Select and reproduce each line of the listing below that bears the string "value".
------------------------------
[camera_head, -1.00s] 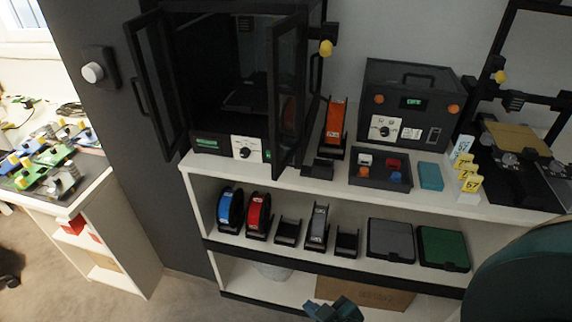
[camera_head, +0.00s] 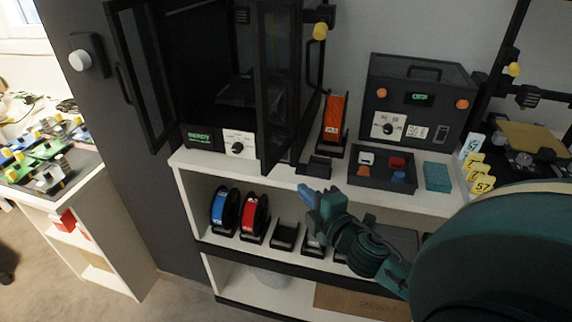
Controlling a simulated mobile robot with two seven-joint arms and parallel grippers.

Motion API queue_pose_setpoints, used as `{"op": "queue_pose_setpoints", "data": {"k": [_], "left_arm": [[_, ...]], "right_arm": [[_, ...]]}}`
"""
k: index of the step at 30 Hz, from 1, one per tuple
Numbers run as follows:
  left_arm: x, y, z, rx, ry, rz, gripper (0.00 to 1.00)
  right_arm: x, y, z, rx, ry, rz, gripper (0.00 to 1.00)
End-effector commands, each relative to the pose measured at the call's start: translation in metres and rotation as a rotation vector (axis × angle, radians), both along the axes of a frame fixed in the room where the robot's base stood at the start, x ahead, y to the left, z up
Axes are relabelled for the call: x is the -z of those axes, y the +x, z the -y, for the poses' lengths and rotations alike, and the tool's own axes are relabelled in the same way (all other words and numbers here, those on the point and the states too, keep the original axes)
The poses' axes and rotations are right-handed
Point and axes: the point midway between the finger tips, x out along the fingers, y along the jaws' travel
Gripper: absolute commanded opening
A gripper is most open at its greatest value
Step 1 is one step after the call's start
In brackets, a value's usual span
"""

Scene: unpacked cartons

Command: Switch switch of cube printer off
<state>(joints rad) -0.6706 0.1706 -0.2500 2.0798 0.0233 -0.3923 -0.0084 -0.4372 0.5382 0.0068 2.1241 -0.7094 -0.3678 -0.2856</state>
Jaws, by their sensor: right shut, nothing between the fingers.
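The cube printer (camera_head: 202,92) is a black box-shaped enclosure on the top shelf at the left, with both glazed doors open. Its front strip has a lit green display (camera_head: 199,138) and a white panel with a black knob (camera_head: 238,146). The strip right of that panel is covered by the right door (camera_head: 279,90), so I cannot see a switch there. My right gripper (camera_head: 307,192) is shut and empty. It shows in front of the shelf's front edge, below and right of the printer, apart from it. My left gripper is not in view.
The shelf unit (camera_head: 225,172) carries an orange spool (camera_head: 335,118), a parts tray (camera_head: 383,182), a teal block (camera_head: 438,177), yellow number tags (camera_head: 477,172) and a dark box with a display and knob (camera_head: 415,100). The open right door juts forward.

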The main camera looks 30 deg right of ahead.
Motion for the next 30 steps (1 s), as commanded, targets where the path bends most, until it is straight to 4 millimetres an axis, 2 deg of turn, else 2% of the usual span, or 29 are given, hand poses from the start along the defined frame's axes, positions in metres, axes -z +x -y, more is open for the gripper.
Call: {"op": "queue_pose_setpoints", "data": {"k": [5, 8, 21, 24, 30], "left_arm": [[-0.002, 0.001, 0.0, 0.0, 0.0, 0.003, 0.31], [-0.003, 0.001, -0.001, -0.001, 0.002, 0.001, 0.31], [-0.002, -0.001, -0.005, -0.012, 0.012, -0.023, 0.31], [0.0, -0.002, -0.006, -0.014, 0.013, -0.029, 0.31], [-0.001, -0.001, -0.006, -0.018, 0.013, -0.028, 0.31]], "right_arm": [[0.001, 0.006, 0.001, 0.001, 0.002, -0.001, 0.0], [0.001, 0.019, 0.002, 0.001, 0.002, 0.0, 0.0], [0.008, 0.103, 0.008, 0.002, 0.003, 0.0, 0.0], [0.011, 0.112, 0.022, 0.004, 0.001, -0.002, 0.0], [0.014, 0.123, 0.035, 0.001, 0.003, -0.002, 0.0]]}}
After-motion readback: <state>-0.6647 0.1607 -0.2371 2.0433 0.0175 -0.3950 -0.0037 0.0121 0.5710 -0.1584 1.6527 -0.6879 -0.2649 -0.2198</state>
------------------------------
#### [RESPONSE FOR THIS EXERCISE]
A gripper is most open at its greatest value
In brackets, a value's usual span

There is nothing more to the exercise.